March 01, 2013
India has raised its defense budget for the next fiscal year, contrary to expectations that there would be a reduction in its military spending due to economic strains.
The defense allocation for the India’s fiscal year beginning April 1 is being increased by around 5% to 2.03 trillion rupees ($38 billion), from the originally allocated 1.93 trillion rupees for the year ending March 31.
In the last quarter of the current fiscal year, the Indian government trimmed defense spending by about 5% from the 1.93 trillion rupees, mainly due to the ongoing economic downturn. The revised budget stood at 1.78 trillion rupees. Defense Minister A.K. Antony last month anticipated that since the government has been passing through a recession, there could be a cut in the capital and revenue budget in the following financial year as well.
But Finance Minister P. Chidambaram noted in Parliament on Feb. 28: “The minister of defense has been most understanding and I assure him and the house [Parliament] that constraints will not come in the way of providing any additional requirement for the security of the nation.”
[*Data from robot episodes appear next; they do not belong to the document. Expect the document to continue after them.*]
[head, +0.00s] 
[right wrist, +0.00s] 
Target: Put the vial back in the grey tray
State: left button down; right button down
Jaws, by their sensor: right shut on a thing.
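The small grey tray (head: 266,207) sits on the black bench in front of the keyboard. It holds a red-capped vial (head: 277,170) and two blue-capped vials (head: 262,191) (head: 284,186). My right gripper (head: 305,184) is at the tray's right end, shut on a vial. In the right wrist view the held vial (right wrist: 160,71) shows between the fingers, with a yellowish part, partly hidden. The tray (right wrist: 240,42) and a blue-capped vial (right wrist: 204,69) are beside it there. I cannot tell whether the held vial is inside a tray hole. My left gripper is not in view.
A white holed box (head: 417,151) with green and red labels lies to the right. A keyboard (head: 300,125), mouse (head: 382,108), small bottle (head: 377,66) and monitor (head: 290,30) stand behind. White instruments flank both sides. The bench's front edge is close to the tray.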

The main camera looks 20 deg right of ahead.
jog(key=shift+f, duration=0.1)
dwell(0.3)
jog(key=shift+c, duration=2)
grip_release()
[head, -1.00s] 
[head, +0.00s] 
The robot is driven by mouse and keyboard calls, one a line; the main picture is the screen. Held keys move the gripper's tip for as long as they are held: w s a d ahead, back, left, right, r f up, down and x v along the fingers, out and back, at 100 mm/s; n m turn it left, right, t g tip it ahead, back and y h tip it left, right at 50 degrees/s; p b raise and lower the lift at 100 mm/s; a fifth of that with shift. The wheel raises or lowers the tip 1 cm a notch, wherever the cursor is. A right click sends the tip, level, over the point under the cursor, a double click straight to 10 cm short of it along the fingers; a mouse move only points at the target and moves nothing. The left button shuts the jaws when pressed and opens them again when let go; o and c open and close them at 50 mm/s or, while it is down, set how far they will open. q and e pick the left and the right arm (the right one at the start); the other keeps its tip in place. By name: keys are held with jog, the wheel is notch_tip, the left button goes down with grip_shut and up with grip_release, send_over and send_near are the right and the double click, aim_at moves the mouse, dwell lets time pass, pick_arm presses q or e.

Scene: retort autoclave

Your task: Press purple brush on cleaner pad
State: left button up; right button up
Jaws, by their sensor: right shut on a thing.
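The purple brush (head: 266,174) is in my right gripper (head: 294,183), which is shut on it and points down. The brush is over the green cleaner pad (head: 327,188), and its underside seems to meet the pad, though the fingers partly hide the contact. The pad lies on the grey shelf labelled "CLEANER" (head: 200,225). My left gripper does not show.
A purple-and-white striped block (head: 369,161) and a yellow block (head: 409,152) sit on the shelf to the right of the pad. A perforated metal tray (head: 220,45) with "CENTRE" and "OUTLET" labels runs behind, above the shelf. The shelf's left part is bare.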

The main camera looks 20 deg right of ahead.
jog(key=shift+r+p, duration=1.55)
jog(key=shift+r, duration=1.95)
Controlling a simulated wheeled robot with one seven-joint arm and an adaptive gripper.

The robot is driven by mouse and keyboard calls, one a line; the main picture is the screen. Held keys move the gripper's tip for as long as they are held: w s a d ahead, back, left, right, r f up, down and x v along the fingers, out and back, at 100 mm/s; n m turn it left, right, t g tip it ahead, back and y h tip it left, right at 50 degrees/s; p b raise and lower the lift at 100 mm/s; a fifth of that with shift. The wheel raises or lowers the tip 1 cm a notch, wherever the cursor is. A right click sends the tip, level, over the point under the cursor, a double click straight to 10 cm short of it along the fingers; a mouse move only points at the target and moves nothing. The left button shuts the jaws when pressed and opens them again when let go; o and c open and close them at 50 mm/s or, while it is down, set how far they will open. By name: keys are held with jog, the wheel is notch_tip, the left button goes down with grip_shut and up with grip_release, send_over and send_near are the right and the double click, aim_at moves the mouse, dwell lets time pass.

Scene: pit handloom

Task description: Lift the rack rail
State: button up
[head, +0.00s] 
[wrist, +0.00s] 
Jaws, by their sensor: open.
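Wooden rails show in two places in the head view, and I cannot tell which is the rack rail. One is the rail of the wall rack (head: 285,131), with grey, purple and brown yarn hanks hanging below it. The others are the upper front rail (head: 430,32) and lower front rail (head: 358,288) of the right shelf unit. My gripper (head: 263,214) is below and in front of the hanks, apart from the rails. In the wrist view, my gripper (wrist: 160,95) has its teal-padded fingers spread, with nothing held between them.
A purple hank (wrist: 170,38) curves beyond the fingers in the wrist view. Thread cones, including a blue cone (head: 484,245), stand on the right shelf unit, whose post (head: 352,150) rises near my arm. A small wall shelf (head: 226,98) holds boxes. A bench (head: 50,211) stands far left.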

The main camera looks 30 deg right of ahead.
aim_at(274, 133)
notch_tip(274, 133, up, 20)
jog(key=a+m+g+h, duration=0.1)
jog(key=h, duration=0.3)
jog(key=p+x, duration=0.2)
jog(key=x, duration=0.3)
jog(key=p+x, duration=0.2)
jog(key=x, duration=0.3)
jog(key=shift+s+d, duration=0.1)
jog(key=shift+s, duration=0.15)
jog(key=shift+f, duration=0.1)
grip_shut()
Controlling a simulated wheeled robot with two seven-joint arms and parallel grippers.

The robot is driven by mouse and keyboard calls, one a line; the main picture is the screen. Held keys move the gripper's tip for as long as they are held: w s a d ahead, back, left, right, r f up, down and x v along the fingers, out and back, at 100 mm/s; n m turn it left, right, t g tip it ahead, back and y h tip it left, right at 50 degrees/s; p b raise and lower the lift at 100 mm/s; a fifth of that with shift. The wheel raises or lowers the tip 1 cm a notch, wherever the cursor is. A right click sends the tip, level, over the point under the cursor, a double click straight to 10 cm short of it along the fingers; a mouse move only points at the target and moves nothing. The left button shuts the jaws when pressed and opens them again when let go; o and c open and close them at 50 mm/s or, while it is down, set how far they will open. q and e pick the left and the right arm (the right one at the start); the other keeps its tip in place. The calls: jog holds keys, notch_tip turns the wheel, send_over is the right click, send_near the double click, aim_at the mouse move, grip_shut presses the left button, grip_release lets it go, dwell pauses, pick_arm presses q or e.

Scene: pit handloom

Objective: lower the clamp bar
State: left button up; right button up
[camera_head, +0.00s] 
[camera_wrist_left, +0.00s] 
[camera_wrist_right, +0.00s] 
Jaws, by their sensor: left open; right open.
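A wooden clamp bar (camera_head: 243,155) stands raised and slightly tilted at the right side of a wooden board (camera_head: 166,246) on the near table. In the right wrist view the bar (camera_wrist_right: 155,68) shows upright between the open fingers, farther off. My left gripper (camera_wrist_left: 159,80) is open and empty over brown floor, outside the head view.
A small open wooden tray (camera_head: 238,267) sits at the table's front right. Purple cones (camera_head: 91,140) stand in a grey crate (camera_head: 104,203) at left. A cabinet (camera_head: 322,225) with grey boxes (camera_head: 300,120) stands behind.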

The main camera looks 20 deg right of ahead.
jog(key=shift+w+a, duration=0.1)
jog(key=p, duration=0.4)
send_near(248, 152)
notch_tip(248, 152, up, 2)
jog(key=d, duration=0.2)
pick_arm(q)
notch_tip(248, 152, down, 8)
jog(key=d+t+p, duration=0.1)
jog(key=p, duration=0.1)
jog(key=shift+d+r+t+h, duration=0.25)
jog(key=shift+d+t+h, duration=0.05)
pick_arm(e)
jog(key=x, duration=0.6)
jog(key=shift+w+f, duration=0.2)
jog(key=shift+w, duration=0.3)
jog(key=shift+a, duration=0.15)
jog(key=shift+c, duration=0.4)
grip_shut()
Of the total outlay of 2.03 trillion rupees for the next year, 867.41 billion rupees will be spent on new defense equipment, the finance minister says, up from this year’s level of about 695.79 billion rupees. That figure had been 100 billion rupees higher before the budget was trimmed. In the current budget, 1.13 trillion rupees was earmarked for revenue expenditures including salaries and pensions.
The decision to prune capital acquisitions by 100 billion rupees has pushed plans for several key purchases to the next fiscal year.
One defense analyst sees the defense budget increase as “largely symbolic, but reflects anxiety at what India sees as an increasingly hostile region in which Pakistan and China appear happy to throw their weight about.”
India has a number of large defense acquisitions in the works, including the more than $20 billion effort to acquire 126 Rafale fighters from France’s Dassault, as well as a program to buy Apache and Chinook helicopters from Boeing.
“Some acquisitions due this fiscal year will be put off to next fiscal as we have to tighten our belt to the extent possible for a better future,” Antony says. However, he had said earlier that India’s planned defense modernization will maintain its pace, “mainly because of the situation around us and the emerging volatile security scene.”